Выбрать главу

Еще о старых журналах. В них печатались Пушкин, Тютчев, Толстой, Достоевский, Тургенев. Но это были вершины. Средний же уровень старых толстых журналов был низок. Они в этом уступали и «Современным запискам», и «Новому журналу», и «Возрождению».

Некрасов, Катков не были хорошими редакторами. В доказательство необыкновенной критической проницательности Некрасова указывают совершенно серьезно на его письмо к молодому Толстому, который за подписью Л,Н. прислал ему «Детство»: «Не могу сказать решительно, но мне кажется, что в авторе (рукописи) есть талант. Если в дальнейших частях побольше живости и движения, то это будет хороший роман!» Правда, в следующем письме Некрасов добавил: «Могу сказать положительно, что у автора есть талант». Все жe прислан был ему подлинный шедевр (в русской литературе только Лермонтов и Толстой начали с шедевров). Такой ответ редакторов едва ли свидетельствует о большой критической проницательности. Многое сходное можно было бы сообщить и о Каткове. Плохо составлялись журналы и в техническом отношении. Так, в одном номере «Русского вестника» мне попались две экономические статьи, из которых одна, неподписанная и скучнейшая «О подушной подати», занимает 66 страниц. Маколей уверял, что «каждый журнал должен заключать в себе некоторое количество простого балласта, не имеющего никакой цены, но занимающего место». Катков, как и Некрасов, этим сомнительным советом несколько злоупотреблял. Каких только романов и повестей он не печатал рядом с Толстым и Достоевским, часто впереди их! Кажется, он не очень уважал своих читателей. Следовал изречению одного своего современника, Панина: «Все, батенька, делается в сем свете Божьей премудростью и человеческой глупостью».

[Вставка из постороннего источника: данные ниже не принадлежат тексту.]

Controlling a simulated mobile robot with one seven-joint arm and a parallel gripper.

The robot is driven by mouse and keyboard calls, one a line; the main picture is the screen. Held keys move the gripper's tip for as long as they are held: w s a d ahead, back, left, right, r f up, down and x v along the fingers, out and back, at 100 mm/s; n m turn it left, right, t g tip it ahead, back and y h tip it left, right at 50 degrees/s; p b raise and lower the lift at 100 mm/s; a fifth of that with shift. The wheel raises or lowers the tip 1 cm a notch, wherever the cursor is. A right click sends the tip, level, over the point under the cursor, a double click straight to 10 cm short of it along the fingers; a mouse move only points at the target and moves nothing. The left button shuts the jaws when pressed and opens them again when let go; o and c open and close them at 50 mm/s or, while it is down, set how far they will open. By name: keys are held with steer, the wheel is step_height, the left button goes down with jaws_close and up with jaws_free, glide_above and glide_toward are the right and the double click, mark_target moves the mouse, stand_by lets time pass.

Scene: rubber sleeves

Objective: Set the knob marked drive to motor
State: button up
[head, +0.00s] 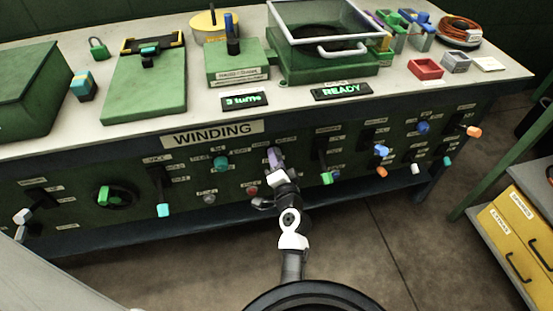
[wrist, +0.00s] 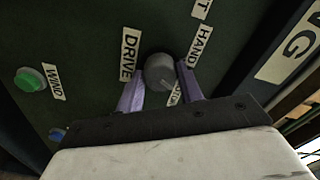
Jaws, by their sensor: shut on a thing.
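The drive knob (wrist: 159,68) is a round grey knob on the dark green panel in the wrist view. The DRIVE label (wrist: 130,55) is to its left, and the HAND label (wrist: 200,47) is to its upper right. The MOTOR label (wrist: 175,93) is below right, partly covered by a finger. My gripper (wrist: 160,80) has its two purple fingers shut on the knob, one on each side. I cannot tell which label the knob points to. In the head view my gripper (head: 274,160) is at the panel below the WINDING sign and hides the knob.
A green button (wrist: 29,79) sits left of the knob in the wrist view. Levers with teal (head: 163,210) and green (head: 326,178) tips flank my gripper on the panel. A READY display (head: 342,91) stands on the bench above. The floor in front is clear.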

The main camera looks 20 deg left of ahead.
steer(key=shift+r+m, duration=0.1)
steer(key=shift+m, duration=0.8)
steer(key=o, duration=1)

Самое же тягостное чтение в старых журналах — это полемика, страстная, резкая, иногда просто грубая и переходящая в брань. Ненавидевшие друг друга люда давно умерли, то, что их разделяло, теперь совершенно нам чуждо; иногда даже не поймешь, кто они, в чем дело, на что тут намекают, чем возмущаются...

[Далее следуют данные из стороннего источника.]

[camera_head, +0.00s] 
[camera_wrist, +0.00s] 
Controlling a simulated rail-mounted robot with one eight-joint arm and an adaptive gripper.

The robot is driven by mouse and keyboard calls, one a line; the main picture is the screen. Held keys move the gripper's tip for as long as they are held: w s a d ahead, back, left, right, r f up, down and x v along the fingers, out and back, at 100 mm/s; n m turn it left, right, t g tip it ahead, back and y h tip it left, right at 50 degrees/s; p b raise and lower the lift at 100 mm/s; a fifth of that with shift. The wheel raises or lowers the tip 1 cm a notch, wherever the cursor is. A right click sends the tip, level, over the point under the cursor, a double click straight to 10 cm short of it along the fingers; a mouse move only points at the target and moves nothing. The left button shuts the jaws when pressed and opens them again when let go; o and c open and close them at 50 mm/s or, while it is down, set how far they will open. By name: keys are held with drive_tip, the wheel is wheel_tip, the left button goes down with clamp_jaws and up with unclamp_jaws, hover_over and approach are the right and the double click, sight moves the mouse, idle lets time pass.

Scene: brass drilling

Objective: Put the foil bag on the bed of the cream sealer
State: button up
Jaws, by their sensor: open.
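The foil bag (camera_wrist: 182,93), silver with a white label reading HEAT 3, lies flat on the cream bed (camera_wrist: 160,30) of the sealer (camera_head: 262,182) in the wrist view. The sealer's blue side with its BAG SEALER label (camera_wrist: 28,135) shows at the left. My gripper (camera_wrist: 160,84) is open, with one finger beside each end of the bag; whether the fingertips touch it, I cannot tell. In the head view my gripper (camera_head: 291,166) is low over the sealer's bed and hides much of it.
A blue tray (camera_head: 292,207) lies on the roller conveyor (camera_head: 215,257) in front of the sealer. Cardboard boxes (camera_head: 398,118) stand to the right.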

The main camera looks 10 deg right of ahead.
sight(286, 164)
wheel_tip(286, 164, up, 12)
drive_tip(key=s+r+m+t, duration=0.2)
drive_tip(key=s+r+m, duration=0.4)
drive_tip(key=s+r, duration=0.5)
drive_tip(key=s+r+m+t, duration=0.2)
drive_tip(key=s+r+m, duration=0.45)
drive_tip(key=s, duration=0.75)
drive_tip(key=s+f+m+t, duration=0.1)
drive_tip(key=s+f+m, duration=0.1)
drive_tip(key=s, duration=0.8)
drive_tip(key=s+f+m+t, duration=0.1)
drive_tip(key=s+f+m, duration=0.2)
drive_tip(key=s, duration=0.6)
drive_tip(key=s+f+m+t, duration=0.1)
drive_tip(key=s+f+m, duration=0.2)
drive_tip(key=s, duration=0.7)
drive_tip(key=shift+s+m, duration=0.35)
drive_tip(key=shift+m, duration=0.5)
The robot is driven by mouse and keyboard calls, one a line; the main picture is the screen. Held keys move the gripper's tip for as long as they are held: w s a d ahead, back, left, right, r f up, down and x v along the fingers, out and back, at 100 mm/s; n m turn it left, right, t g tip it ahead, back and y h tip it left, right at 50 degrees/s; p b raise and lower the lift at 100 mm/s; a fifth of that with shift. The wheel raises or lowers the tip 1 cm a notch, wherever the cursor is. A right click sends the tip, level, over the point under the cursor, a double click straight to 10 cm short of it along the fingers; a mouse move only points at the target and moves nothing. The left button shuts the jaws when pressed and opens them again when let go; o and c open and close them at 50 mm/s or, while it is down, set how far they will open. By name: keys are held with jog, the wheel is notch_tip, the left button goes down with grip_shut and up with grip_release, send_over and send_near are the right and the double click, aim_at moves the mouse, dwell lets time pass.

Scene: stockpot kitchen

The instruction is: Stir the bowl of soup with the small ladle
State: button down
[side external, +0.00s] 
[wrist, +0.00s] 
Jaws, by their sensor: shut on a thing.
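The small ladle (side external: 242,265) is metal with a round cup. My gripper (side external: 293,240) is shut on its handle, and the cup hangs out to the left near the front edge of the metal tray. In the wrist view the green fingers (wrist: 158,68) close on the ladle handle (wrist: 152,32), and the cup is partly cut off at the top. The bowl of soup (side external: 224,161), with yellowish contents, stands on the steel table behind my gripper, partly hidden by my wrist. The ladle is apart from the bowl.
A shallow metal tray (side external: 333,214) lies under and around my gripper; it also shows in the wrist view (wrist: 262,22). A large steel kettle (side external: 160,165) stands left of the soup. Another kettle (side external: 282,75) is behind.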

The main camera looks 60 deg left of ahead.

Я однажды о таком споре читал в ниццском баре «Каресса». У входа в этот бар (на главной улице города) висит надпись: «Анж Грасси, французский волонтер, был повешен на этом месте 7 июля 1944 года. Его тело было здесь выставлено. Он казнен за то, что сопротивлялся гитлеровским насильникам». Люди, жившие тогда в Ницце, говорили мне, что видели казнь собственными глазами. Теперь имя повешенного забыто, а на месте, где это было, люди пьют перно.

Иначе и быть не может.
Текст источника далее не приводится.